Yesterday, someone joined the #mcollective IRC channel to ask how to connect MCollective to Amazon’s Simple Queue Service. I explored that idea earlier this year, and decided not to pursue it, but it seems I didn’t get around to sharing the results of the experiment. Until now.
I was setting up a small infrastructure in EC2, but I wanted to have MCollective available. I couldn’t justify the cost of the extra capacity required to run ActiveMQ – I didn’t want the extra hassle, either. On the face of it, SQS seemed like a good place to start my investigation.
Amazon Simple Queue Service (SQS) is a fast, reliable, scalable, fully
managed message queuing service. SQS makes it simple and
cost-effective to decouple the components of a cloud application.
As the name implies, SQS just provides queues – to have something analogous to pub-sub topics, we’re pointed towards the Simple Notification Service.
When combined with Amazon Simple Notification Service (SNS),
developers can ‘fanout’ identical messages to multiple SQS queues in
parallel. When developers want to process the messages in multiple
passes, fanout helps complete this more quickly, and with fewer delays
due to bottlenecks at any one stage. Fanout also makes it easier to
record duplicate copies of your messages, for example in different
Fast, reliable, simple – what’s not to like?
Though I maintain that I’m not much of a programmer, I thought I could take a shot at writing a suitable MCollective connector plugin.

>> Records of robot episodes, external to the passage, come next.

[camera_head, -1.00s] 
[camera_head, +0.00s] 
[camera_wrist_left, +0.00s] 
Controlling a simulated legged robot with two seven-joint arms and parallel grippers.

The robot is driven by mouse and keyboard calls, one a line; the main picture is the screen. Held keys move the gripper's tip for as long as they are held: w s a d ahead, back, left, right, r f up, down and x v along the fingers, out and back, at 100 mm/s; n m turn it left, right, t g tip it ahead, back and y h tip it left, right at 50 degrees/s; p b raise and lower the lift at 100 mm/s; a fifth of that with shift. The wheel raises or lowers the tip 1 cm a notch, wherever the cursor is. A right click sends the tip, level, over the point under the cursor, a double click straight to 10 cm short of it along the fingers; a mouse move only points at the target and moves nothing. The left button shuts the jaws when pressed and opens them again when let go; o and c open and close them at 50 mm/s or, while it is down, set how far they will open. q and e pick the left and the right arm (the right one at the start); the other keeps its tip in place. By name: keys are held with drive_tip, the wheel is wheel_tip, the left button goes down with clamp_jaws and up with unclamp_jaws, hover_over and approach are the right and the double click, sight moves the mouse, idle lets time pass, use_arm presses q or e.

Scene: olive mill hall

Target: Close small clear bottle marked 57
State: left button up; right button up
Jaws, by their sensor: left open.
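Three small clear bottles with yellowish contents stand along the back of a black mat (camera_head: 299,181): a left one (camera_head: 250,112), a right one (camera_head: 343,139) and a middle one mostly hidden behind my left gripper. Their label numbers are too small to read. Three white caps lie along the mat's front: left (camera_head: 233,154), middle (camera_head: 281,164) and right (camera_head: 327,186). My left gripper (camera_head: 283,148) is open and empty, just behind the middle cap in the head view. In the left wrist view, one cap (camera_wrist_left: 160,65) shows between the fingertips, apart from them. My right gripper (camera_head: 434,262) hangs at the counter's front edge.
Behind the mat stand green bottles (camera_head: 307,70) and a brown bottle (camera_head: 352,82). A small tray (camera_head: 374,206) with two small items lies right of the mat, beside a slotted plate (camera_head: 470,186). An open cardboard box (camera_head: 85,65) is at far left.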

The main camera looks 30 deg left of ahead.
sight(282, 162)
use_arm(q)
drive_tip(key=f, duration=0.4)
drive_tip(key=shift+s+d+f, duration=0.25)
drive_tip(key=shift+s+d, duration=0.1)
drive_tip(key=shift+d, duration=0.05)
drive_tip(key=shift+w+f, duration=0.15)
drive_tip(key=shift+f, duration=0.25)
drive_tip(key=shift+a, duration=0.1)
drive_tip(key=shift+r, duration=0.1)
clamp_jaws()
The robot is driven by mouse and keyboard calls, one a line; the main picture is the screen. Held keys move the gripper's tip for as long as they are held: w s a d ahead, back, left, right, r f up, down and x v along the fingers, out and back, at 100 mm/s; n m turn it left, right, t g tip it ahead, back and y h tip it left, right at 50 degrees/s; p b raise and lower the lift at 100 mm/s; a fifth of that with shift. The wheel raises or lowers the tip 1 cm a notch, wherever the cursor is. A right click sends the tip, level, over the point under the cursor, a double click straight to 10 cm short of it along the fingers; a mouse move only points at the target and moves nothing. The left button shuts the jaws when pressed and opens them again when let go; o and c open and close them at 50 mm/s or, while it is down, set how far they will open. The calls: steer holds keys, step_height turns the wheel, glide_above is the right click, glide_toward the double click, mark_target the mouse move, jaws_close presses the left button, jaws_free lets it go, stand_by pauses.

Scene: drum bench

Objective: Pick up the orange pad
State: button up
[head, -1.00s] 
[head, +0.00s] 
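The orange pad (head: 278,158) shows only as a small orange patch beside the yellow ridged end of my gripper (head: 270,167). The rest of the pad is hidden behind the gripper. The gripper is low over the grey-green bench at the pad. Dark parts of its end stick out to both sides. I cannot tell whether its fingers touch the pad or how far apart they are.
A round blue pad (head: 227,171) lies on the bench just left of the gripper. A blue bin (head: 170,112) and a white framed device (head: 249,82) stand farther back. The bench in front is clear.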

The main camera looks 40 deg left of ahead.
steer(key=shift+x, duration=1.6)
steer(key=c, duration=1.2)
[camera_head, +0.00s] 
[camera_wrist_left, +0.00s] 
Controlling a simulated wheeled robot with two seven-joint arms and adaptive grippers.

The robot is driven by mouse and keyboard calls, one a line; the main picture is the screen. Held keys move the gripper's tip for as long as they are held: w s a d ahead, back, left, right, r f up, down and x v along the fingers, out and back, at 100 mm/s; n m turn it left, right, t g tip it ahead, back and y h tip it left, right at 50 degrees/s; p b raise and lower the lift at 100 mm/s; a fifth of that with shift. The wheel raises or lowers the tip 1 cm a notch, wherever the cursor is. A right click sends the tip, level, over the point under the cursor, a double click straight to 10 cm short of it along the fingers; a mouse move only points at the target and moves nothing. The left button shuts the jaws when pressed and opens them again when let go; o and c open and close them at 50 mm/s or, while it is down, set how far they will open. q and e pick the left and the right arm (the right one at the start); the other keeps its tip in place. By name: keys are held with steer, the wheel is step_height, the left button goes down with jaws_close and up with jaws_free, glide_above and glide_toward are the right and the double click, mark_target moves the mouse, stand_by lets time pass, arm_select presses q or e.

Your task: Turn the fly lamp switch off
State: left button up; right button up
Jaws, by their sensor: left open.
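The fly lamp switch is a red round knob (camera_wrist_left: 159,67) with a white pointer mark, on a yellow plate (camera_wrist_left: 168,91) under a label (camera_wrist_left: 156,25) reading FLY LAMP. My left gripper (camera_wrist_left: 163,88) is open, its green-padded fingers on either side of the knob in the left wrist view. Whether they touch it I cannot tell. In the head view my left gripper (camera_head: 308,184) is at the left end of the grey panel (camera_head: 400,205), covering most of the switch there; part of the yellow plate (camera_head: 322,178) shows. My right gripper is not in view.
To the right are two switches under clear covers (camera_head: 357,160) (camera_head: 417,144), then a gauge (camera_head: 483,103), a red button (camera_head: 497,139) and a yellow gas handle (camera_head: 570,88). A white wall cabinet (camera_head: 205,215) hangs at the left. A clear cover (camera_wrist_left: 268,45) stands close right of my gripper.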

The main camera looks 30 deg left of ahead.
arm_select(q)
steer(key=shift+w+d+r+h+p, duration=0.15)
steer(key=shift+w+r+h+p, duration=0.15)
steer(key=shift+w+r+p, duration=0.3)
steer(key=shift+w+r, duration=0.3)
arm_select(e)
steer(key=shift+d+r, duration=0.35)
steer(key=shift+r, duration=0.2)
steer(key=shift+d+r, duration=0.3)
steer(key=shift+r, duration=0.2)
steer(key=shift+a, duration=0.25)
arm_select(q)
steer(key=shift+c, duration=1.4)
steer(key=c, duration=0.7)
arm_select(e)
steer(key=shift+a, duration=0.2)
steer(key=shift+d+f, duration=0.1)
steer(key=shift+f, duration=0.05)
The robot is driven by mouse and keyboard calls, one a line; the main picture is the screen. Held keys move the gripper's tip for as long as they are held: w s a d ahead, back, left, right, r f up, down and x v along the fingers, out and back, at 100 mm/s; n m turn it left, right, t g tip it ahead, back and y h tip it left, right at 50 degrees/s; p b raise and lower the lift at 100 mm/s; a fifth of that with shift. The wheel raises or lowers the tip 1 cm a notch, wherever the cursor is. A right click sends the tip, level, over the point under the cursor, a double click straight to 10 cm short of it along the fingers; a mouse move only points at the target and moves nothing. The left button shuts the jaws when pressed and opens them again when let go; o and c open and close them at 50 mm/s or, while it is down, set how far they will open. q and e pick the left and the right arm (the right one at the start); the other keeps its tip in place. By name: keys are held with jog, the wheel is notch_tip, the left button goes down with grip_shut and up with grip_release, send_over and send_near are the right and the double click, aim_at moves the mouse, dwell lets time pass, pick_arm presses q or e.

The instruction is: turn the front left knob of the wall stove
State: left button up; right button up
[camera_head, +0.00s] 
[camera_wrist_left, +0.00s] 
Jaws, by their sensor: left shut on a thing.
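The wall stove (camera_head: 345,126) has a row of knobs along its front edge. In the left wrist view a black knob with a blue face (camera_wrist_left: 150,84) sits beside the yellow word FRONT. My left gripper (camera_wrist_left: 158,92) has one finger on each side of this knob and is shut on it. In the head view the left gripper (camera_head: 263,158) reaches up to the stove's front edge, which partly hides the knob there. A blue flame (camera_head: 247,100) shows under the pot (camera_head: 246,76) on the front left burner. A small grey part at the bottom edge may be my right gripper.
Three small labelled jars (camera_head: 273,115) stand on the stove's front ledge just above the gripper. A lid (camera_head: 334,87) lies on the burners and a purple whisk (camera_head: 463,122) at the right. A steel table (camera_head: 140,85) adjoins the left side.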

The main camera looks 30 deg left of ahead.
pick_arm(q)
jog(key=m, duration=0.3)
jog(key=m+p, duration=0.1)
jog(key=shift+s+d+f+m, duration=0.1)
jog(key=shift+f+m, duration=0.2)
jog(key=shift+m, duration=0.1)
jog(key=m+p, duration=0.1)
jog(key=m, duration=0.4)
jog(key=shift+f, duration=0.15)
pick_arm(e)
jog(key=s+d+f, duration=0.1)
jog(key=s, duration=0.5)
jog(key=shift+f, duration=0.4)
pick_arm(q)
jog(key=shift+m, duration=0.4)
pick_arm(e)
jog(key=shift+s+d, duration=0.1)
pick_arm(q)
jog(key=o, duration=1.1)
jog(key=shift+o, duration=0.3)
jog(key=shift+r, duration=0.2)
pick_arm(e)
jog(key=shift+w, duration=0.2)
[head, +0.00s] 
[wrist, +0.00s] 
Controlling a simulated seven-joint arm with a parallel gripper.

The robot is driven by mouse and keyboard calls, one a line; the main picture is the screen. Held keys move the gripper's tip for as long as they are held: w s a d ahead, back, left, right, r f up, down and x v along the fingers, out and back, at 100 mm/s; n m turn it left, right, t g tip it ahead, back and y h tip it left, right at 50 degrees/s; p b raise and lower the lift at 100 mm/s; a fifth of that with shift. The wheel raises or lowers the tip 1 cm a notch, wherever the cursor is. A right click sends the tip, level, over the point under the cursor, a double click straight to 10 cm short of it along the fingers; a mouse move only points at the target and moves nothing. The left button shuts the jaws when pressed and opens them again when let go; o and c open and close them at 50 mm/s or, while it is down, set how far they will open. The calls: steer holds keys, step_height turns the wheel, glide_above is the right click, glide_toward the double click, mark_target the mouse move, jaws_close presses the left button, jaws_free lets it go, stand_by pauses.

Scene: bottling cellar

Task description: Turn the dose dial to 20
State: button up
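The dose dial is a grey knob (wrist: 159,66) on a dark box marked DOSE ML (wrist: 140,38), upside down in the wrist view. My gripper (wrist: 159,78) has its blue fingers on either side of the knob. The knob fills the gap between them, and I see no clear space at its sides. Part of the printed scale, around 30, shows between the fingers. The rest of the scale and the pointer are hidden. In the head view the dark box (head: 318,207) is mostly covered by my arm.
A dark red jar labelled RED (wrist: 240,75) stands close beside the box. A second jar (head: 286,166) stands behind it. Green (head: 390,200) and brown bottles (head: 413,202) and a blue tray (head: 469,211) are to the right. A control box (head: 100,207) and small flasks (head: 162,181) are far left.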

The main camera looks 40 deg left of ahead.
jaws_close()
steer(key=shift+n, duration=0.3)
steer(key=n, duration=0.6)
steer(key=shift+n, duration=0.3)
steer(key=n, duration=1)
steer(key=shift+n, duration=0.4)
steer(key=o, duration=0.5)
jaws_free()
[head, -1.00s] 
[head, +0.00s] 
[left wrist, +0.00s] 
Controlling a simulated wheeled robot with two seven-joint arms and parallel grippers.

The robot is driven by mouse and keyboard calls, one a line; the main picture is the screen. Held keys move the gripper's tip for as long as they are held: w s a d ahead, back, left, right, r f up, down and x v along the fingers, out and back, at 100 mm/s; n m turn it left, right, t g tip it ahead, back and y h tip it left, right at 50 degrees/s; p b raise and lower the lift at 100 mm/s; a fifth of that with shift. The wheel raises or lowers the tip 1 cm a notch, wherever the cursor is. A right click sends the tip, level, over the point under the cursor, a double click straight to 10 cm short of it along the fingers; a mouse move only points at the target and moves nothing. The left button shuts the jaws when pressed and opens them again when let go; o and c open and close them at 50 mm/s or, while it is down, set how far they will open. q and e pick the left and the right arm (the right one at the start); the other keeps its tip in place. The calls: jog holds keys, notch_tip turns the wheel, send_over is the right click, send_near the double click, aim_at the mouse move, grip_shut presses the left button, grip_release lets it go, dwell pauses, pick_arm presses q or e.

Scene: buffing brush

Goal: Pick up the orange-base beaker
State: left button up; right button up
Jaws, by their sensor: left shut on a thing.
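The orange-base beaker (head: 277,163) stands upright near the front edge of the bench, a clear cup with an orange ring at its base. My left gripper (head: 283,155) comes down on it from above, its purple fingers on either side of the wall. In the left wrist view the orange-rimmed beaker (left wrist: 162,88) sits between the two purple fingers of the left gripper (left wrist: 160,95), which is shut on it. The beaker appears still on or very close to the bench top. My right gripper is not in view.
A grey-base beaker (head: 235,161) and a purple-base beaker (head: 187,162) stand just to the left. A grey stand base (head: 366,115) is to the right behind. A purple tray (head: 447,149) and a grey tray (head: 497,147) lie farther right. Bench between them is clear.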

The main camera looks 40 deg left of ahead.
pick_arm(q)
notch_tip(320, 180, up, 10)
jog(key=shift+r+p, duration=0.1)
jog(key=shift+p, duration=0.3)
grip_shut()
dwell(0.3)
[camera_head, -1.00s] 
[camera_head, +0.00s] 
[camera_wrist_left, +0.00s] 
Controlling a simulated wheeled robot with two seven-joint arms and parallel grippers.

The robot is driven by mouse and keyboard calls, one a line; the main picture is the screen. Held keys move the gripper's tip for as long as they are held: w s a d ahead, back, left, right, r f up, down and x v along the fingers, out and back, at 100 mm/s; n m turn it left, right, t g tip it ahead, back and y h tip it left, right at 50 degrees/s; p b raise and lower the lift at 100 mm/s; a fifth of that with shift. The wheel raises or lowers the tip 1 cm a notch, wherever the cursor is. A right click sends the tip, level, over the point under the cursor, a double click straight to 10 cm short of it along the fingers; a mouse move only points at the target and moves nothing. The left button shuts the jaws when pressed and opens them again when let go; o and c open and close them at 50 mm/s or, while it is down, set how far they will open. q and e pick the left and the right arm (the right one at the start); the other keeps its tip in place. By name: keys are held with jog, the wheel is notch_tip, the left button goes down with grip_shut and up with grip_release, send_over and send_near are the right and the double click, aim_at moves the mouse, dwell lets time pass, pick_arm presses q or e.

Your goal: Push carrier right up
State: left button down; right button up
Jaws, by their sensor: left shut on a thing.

There were enough examples of working connectors for me to refer to, and it only had to be good enough to prove a point – I figured I could get someone to help tidy it up if it worked.
You can find the code on my Github, but don’t expect to use it. It’s state is somewhere between “doesn’t work very well” and “doesn’t work at all”. To be fair, most of that is down to my code – but I came to the conclusion that I would not be able to make it work well enough that I’d want to use it.
Unhelpful characteristics of SQS:
- messages may not be delivered in FIFO order
- messages may be delivered more than once
- deleted messages may be redelivered under some circumstances
- the standard polling behaviour might not return all available message – and if there’s fewer than 1000 messages in the queue, it may return nothing at all!
- “long polling” guarantees that if messages are in the queue, at least 1 will be returned – but the definition of this behaviour is pretty vague.
- “long polling” can wait a maximum of 20 seconds for a message.
- SQS is charged per-request – polling (and receiving nothing) is chargeable.
I also ran into trouble automating subscriptions of SQS queues to SNS topics – while it worked, it was possible to end up with duplicate subscriptions that eventually resulted in silent failures.
None of the issues is a show-stopper as long as you can accept mcollective latency being measured in seconds instead of milliseconds.
I’m not planning to spend any more time on this. If I was, I’d look at the following:
- Add a thread to handle long polling messages from SQS into a buffer
- Dedupe received messages to ensure each is delivered to mco only once
- Potentially fiddle order of received messages (whether or not this really matters will depend on your use)
- Carefully groom SNS topics and subscriptions
I found a project on Github called ec2_collective, which aims to build something like MCollective on top of SQS. It claims arbitrary command execution as a feature, and I suspect it underestimates usage charges, but it’s worth a look.
As for me, I’m looking at MCollective’s redis connector. That involves its own tradeoffs, which I’ll save for another post.
You can certainly build solid, scalable applications around SNS and SQS – but they’re not a straight replacement for a traditional STOMP or AMQP message broker. Fire-and-forget and loosely-coupled asynchronous messaging patterns should work out alright – orchestration, not so much.